**What the task asks**
Wherever "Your" appears in a line, copy that line.

----

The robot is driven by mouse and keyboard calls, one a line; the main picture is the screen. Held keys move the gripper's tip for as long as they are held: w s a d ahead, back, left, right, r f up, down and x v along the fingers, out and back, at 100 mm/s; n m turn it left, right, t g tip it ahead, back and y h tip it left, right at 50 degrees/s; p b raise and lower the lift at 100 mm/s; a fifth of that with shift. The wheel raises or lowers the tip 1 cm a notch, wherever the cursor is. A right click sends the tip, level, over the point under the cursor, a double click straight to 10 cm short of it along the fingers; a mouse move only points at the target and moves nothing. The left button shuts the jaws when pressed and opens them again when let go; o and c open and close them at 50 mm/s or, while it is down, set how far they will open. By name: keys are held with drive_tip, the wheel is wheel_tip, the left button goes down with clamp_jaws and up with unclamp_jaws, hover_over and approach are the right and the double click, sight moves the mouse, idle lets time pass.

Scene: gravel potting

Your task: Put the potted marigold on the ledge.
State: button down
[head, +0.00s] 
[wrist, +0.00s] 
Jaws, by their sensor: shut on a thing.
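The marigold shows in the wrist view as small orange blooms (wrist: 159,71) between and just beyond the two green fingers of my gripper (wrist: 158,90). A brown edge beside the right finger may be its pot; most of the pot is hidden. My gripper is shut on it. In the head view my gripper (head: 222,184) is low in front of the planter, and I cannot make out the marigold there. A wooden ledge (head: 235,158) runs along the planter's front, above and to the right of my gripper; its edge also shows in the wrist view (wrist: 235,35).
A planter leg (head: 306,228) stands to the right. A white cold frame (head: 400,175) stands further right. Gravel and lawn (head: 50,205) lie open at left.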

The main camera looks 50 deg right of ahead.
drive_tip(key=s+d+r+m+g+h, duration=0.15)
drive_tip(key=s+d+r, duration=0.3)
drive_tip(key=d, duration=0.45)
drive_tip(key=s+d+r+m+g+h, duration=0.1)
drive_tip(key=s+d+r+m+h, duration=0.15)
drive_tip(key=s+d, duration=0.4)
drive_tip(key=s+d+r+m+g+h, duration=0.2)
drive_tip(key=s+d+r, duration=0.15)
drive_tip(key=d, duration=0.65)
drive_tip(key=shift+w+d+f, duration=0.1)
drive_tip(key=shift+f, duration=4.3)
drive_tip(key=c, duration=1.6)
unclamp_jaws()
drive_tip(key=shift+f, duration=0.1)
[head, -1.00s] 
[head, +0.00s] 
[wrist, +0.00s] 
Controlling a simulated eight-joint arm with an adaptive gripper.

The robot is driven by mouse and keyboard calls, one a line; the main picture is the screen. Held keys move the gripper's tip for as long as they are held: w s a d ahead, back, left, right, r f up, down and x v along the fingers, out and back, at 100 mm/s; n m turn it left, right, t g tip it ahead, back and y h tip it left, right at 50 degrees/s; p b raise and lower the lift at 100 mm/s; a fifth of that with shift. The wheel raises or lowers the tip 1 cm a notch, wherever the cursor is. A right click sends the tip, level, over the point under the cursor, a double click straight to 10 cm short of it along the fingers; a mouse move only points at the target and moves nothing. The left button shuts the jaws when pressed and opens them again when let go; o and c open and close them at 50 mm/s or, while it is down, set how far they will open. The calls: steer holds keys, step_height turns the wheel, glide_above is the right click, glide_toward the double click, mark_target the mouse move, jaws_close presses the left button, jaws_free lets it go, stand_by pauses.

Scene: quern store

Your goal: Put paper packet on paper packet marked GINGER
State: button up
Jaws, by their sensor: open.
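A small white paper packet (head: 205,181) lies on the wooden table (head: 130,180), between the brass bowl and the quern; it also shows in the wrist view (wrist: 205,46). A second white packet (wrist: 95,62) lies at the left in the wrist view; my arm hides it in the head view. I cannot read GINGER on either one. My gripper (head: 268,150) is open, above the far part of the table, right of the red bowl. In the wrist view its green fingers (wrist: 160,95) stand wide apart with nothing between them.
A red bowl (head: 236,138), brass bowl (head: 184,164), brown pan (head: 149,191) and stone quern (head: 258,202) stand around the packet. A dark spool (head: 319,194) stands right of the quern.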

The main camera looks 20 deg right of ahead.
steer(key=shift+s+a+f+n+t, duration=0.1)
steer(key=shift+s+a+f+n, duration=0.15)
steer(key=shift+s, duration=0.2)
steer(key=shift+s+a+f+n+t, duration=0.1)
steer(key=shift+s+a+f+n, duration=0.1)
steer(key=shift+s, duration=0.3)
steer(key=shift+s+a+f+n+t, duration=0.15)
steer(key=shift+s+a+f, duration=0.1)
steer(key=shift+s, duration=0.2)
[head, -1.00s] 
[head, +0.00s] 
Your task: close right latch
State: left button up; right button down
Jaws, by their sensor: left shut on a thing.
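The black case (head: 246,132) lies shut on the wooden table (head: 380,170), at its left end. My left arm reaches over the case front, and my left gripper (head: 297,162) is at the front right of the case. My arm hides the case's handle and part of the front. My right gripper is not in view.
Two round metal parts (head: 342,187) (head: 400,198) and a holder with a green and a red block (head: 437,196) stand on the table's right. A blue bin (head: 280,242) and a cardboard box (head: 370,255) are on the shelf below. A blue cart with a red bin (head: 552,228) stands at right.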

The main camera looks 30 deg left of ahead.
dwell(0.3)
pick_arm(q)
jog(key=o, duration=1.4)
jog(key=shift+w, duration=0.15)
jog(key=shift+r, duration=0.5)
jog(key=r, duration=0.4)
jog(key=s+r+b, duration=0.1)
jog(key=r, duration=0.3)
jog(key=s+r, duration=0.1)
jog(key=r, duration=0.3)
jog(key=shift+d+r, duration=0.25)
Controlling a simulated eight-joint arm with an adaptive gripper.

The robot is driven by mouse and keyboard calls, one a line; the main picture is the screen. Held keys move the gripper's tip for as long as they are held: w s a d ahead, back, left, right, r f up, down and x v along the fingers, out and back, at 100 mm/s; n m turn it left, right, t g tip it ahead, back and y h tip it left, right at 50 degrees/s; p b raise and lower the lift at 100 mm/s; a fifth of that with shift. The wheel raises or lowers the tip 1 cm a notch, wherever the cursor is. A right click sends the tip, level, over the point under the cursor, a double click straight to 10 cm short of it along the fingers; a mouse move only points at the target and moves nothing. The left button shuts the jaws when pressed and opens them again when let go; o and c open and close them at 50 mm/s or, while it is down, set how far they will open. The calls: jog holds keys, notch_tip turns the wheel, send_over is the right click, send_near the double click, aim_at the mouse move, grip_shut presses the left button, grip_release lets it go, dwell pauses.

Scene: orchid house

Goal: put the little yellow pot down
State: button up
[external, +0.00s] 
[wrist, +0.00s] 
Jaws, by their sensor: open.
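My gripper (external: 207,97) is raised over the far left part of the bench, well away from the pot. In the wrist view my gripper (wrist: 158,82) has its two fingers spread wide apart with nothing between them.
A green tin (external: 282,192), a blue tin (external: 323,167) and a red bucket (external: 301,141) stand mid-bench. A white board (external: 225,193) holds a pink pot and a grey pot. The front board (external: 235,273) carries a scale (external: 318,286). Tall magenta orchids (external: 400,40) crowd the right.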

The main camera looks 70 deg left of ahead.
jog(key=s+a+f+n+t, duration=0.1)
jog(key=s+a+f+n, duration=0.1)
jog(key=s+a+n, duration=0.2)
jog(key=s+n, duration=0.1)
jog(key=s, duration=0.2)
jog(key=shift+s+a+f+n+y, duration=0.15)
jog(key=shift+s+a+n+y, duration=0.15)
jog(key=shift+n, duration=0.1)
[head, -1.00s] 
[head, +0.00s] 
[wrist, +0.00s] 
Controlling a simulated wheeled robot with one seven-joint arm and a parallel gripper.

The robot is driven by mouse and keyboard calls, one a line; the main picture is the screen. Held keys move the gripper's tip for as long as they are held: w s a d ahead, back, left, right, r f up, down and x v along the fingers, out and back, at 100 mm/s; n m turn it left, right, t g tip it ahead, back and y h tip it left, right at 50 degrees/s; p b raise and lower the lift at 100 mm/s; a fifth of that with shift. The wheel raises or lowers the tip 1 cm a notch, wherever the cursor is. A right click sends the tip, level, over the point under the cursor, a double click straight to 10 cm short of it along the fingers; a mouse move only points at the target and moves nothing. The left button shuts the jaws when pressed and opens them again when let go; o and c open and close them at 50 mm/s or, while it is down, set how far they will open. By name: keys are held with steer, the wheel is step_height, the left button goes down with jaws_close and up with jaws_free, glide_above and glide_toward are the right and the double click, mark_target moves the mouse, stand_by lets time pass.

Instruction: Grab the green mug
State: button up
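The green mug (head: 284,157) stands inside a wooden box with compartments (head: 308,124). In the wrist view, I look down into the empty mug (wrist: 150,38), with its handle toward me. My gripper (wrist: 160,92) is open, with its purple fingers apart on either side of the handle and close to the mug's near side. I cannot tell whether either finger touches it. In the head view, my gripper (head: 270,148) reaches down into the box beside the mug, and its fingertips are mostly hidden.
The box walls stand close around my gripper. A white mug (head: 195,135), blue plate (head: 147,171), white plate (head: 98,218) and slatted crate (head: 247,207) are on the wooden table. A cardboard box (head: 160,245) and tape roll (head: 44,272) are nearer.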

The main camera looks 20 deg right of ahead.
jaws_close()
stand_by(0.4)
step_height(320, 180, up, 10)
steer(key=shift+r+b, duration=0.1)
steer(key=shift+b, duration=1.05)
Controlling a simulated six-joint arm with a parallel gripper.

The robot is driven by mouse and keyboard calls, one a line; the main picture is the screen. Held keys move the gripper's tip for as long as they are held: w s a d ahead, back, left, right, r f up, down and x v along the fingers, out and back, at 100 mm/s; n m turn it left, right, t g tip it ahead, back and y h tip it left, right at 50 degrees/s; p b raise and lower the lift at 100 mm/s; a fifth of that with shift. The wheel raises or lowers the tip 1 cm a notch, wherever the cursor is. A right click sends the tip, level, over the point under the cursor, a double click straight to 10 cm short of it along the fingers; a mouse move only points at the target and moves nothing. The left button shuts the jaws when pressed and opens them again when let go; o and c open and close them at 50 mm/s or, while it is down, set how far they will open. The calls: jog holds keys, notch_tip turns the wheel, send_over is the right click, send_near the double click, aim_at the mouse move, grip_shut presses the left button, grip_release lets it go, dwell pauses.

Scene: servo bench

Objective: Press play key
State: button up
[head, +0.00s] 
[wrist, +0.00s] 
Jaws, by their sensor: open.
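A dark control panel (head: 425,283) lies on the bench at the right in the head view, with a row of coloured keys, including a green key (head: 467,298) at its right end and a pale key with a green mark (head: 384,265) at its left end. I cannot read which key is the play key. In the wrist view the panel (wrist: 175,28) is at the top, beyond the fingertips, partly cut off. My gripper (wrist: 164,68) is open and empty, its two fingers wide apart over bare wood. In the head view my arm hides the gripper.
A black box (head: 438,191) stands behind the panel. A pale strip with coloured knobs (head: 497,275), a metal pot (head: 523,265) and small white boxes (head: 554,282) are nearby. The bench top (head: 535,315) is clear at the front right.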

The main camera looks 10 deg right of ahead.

----

**Expected output**
Your task: Put the potted marigold on the ledge.
Your goal: Put paper packet on paper packet marked GINGER
Your task: close right latch

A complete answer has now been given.